■ WHAT THIS TASK INVOLVES
Copy each line exactly. Leave nothing out.

::: DATA LINES :::

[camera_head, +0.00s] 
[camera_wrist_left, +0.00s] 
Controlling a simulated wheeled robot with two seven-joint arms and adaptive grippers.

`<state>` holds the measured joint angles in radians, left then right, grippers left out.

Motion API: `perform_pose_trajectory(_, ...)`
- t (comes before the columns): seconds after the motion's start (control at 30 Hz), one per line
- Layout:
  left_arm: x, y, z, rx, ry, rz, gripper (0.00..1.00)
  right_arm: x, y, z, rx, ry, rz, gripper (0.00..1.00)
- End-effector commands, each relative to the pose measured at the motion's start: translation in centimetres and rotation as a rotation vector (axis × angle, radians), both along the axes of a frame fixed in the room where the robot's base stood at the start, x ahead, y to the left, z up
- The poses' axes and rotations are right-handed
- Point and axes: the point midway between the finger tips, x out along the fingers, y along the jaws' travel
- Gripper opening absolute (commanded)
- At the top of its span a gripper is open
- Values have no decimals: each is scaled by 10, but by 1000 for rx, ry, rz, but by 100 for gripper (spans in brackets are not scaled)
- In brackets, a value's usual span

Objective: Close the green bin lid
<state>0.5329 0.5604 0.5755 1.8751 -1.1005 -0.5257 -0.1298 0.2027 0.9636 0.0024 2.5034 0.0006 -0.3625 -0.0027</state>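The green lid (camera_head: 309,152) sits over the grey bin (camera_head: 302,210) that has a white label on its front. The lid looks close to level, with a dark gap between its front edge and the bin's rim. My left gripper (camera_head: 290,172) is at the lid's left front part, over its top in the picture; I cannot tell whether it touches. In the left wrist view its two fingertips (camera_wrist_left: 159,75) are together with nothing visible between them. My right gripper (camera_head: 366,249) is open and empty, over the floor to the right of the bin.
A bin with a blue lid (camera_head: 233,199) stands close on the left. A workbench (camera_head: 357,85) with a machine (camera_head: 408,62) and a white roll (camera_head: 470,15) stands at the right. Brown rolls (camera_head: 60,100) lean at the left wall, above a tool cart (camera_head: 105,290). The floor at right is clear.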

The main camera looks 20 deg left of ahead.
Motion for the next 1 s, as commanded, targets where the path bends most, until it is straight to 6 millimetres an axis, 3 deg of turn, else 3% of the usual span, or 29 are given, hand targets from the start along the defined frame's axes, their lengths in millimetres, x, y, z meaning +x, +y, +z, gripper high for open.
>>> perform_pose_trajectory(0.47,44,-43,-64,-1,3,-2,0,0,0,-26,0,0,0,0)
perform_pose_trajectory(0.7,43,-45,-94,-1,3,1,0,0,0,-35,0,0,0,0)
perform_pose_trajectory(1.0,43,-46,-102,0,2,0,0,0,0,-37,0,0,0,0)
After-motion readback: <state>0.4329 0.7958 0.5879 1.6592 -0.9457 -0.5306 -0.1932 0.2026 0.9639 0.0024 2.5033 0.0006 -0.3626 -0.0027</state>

:::

■ SOLUTION TO THIS TASK
[camera_head, +0.00s] 
[camera_wrist_left, +0.00s] 
Controlling a simulated wheeled robot with two seven-joint arms and adaptive grippers.

`<state>` holds the measured joint angles in radians, left then right, grippers left out.

Motion API: `perform_pose_trajectory(_, ...)`
- t (comes before the columns): seconds after the motion's start (control at 30 Hz), one per line
- Layout:
  left_arm: x, y, z, rx, ry, rz, gripper (0.00..1.00)
  right_arm: x, y, z, rx, ry, rz, gripper (0.00..1.00)
- End-effector commands, each relative to the pose measured at the motion's start: translation in centimetres and rotation as a rotation vector (axis × angle, radians), both along the axes of a frame fixed in the room where the robot's base stood at the start, x ahead, y to the left, z up
- The poses' axes and rotations are right-handed
- Point and axes: the point midway between the finger tips, x out along the fingers, y along the jaws' travel
- Gripper opening absolute (commanded)
- At the top of its span a gripper is open
- Values have no decimals: each is scaled by 10, but by 1000 for rx, ry, rz, but by 100 for gripper (spans in brackets are not scaled)
- In brackets, a value's usual span

Objective: Close the green bin lid
<state>0.5329 0.5604 0.5755 1.8751 -1.1005 -0.5257 -0.1298 0.2027 0.9636 0.0024 2.5034 0.0006 -0.3625 -0.0027</state>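The green lid (camera_head: 309,152) sits over the grey bin (camera_head: 302,210) that has a white label on its front. The lid looks close to level, with a dark gap between its front edge and the bin's rim. My left gripper (camera_head: 290,172) is at the lid's left front part, over its top in the picture; I cannot tell whether it touches. In the left wrist view its two fingertips (camera_wrist_left: 159,75) are together with nothing visible between them. My right gripper (camera_head: 366,249) is open and empty, over the floor to the right of the bin.
A bin with a blue lid (camera_head: 233,199) stands close on the left. A workbench (camera_head: 357,85) with a machine (camera_head: 408,62) and a white roll (camera_head: 470,15) stands at the right. Brown rolls (camera_head: 60,100) lean at the left wall, above a tool cart (camera_head: 105,290). The floor at right is clear.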

The main camera looks 20 deg left of ahead.
Motion for the next 1 s, as commanded, targets where the path bends most, until it is straight to 6 millimetres an axis, 3 deg of turn, else 3% of the usual span, or 29 are given, hand targets from the start along the defined frame's axes, their lengths in millimetres, x, y, z meaning +x, +y, +z, gripper high for open.
>>> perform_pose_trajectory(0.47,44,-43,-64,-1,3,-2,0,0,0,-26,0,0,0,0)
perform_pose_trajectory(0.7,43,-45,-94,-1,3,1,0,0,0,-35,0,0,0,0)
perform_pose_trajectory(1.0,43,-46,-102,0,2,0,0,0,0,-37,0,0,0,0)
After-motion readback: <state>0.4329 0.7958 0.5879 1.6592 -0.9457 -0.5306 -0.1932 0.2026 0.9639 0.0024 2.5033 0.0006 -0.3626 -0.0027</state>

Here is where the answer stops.